Stored data:
☆ ☆ ☆ ☆

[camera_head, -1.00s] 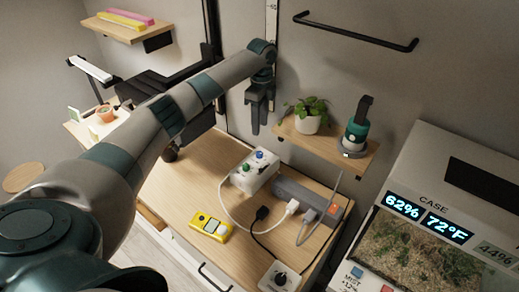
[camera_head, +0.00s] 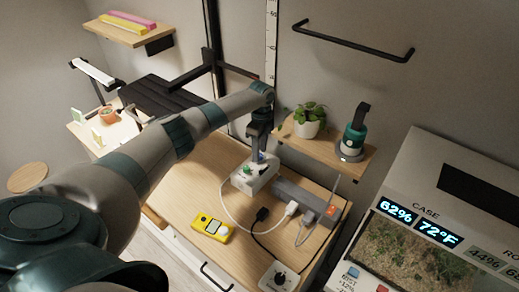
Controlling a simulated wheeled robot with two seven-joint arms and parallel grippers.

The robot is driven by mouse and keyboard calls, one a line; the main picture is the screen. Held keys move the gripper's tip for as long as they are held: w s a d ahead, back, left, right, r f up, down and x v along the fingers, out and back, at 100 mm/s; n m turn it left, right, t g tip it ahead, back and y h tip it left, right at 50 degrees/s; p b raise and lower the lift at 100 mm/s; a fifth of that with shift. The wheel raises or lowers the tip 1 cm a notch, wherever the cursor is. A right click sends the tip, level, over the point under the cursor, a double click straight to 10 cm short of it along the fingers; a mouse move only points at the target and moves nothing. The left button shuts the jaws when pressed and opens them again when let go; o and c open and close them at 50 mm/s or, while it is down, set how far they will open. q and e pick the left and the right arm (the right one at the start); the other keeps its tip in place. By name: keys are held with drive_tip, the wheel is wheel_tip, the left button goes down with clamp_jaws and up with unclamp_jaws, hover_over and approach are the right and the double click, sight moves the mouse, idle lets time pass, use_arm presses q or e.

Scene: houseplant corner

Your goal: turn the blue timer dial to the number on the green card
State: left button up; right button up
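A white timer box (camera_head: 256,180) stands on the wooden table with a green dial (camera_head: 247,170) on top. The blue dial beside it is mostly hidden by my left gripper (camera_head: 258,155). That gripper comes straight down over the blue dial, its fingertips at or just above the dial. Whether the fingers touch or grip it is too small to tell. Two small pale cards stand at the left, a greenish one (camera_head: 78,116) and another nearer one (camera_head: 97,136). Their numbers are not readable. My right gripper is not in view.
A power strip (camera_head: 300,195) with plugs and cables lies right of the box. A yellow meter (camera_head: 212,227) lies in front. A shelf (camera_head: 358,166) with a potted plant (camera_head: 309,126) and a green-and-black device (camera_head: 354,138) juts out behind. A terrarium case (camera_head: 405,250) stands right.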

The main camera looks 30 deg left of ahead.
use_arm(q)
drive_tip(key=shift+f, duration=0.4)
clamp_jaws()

☆ ☆ ☆ ☆

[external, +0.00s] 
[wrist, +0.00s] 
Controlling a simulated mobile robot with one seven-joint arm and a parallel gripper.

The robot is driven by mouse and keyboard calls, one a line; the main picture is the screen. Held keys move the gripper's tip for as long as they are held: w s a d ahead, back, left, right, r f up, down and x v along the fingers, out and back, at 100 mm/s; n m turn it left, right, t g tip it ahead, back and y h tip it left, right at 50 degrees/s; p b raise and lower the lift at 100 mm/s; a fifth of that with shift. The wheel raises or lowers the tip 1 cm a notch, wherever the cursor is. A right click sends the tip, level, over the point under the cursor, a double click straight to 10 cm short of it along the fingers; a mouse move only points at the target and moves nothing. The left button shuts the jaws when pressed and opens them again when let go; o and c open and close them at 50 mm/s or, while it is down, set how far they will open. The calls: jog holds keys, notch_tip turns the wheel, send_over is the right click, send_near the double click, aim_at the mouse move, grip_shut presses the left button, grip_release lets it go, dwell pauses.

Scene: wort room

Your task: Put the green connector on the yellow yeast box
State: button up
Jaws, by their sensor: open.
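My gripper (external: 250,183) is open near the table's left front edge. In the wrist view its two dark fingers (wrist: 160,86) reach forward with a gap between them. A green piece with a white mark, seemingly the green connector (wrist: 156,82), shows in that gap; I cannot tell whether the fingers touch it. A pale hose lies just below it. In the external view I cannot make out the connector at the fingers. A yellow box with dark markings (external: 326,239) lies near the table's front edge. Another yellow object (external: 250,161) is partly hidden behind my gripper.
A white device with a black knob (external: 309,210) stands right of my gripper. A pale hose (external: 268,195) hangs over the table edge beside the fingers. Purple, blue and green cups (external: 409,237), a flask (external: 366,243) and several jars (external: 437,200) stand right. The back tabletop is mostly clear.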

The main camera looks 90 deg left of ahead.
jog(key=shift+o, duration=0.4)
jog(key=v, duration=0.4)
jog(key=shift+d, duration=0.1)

☆ ☆ ☆ ☆

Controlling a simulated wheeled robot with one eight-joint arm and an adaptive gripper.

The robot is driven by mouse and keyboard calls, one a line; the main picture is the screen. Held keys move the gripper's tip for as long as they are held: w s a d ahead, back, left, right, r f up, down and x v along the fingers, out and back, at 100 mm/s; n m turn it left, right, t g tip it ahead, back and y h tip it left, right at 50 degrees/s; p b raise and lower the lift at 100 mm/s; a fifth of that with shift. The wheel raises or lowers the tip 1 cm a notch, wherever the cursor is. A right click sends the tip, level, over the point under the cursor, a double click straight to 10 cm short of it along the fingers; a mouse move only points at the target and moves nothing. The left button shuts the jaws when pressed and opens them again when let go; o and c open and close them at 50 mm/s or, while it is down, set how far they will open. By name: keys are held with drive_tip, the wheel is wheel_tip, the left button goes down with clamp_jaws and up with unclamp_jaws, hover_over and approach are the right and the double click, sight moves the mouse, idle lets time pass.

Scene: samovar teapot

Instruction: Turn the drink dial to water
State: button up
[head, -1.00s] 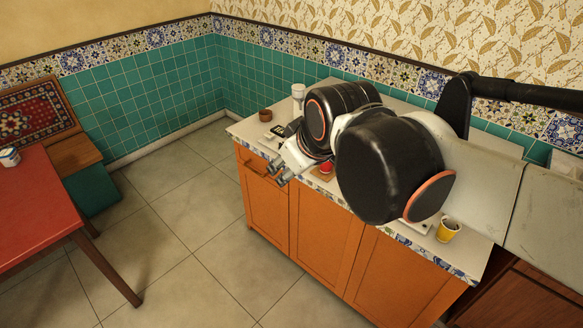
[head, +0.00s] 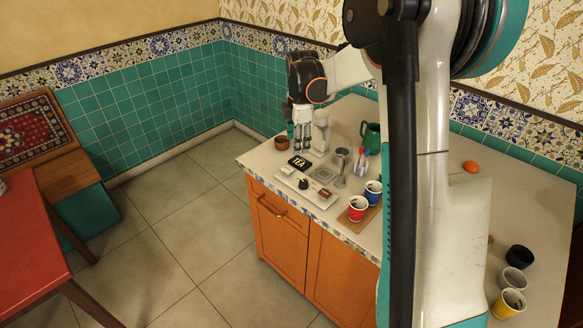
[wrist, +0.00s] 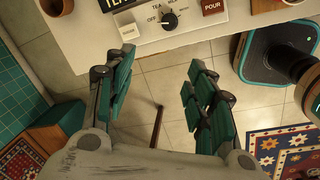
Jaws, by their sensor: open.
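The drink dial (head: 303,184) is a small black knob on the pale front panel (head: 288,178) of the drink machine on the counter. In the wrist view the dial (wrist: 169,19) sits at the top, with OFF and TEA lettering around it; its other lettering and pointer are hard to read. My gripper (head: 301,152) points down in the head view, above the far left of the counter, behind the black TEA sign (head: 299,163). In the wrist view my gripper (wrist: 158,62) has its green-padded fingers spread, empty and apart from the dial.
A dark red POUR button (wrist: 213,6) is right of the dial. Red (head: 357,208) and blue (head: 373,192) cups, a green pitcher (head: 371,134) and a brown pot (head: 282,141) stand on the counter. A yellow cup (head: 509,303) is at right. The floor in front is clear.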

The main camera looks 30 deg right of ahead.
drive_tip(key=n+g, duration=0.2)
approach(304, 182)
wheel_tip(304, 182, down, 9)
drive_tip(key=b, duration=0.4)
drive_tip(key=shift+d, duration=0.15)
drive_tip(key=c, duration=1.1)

☆ ☆ ☆ ☆

• **Instructions for the task**: A number is the only answer here: how many lines of the material above contain "seven"?

• **Full output**: 2